I loved finding just the right quote or prayer for each person. Every flag was like a little embrace or reminder, a wink or nod. I strung them on jute cord so they could be hung outdoors to move in the air. Sitting at my sewing machine I considered what I really thought about the nature of prayer. What is it about the speaking, thinking or writing down of an idea that comforts us when anxious, encourages us when discouraged, or guides us when confused? What is it about prayer, something that is essentially composed of weightless air, thought and intention that can sustain a spirit or hope? What is a prayer? Is it positive thinking? Is it a form of meditation? Is it a conversation with the divine? Is it an opening of our hearts, an unveiling of our truest self to our deepest self? Is it a nod in the general direction of mystery? The substance of prayer is as elusive as thought itself – but whatever it is, whatever its nature, it seems to help.
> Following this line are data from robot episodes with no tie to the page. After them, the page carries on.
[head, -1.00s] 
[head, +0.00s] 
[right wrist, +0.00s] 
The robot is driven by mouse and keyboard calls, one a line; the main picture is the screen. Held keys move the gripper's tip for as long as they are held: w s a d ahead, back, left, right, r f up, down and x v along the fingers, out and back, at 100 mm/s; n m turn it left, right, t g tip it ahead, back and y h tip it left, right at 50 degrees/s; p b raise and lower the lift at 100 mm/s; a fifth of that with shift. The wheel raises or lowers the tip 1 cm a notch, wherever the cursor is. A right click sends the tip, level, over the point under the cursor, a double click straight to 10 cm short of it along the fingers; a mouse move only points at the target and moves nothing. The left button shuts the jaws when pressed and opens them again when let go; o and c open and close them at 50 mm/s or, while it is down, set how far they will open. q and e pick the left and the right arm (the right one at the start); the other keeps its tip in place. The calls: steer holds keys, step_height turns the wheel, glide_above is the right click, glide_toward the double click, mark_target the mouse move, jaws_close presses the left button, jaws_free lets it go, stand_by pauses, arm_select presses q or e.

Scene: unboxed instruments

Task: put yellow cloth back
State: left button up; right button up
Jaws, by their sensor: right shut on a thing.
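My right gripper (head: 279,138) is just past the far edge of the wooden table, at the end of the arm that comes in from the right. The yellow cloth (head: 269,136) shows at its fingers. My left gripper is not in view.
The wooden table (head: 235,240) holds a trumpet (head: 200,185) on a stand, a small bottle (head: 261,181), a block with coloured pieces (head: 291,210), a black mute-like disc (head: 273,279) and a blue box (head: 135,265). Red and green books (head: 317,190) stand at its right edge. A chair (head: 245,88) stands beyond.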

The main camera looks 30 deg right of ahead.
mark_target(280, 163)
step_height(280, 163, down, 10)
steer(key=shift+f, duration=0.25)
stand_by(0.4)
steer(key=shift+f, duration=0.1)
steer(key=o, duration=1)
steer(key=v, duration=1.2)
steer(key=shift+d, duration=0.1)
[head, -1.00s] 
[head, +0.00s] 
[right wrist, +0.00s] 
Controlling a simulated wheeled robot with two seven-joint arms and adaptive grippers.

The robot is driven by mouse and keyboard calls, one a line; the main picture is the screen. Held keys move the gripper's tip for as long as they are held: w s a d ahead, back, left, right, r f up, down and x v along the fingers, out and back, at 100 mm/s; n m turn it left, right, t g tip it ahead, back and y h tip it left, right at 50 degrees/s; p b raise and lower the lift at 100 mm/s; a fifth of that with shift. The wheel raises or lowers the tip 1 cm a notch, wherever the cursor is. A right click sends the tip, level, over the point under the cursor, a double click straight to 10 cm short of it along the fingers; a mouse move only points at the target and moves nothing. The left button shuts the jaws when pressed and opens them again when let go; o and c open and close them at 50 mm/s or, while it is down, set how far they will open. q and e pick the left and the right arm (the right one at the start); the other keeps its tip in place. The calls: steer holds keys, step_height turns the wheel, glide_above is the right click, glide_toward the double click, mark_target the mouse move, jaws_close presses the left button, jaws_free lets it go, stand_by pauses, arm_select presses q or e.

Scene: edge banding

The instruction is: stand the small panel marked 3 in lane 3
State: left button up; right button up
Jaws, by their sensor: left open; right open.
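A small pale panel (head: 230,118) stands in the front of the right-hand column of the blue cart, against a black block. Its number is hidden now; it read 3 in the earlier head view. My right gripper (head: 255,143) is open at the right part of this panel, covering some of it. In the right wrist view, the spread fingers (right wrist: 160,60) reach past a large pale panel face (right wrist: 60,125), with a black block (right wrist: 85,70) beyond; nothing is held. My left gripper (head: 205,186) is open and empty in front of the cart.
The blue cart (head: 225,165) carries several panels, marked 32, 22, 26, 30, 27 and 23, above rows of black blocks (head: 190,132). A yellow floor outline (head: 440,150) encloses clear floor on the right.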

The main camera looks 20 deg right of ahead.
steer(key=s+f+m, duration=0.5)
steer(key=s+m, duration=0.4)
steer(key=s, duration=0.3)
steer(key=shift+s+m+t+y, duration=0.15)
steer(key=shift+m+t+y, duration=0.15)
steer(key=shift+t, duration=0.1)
I’m a little bit careful about telling someone that I am saying prayers on their behalf. Honestly, for some people the word “prayer” can be loaded. It conjures images and memories of a form of religion that has disappointed or deeply wounded them. But I decided to put my usual caution aside and create for each person a set of flags with specific text to let them know how much they were cherished. I wanted to create flags there were as unique as the individual and let them know I was holding them in sacred regard. All the flags were created with fine words, good thoughts and humble prayers that hopefully would spill into the air and infuse the world around them, affirming that wherever they walked it was holy space. We know in theory that others are thinking and hoping for our well-being but sometimes it's good to be reminded of that physically. You can touch a flag, you can smell the fabric, and it can brush across your face like an unseen wing. It is both the spiritual and physical presence of prayers. Just knowing that someone is gathering hope and light for your benefit can be healing. It helps.
There is a Quaker phrase I like " I will hold you in the Light.” Often it’s said in place of “I’m praying for you.” What is intended by this phrase is to let the person know that in your daily mediation you will hold them in your heart. When I sit in silent prayer or meditation I usually don’t have a lot to “say.” For me silent prayer or meditation is an opening. I open my heart and all the dark places and let in The Light. I try to tune my heart and ears to something other than the noise and distraction of the world. Often this feeling of opening stays with me and I feel it in the simplest moments of my day. So when I say, “I will hold you in the Light” it means I will daily open my heart and send my love and concern into the Light, into the living space around you, like a prayer flag moving in the air.
So for the weeks of December my office was covered with scraps of cloth and the whirring sound of a sewing machine. Many times I would be out in public and have to brush off bits of thread hanging to my clothing. I ended up going back to the fabric store for more cloth because as soon as I finished one set of flags, I’d think of another person that I wished to give a set. The air of my office became thick with prayers, alive with hope and full of love for each individual. Frankly, my office looked like a disaster of the best kind. The household disaster that is really not such a disaster, but rather a messy room after a child has been happily playing, a potter’s floor covered with clay and water, the rumpled sheets after a good night sleep. Now it is January and I’ve cleaned up most of the mess, but occasionally I still sense lingering prayers, the presence of the people I love. Or, like yesterday 1000 miles from home, find a bit of colored thread on my shirt.
Holding you in The Light.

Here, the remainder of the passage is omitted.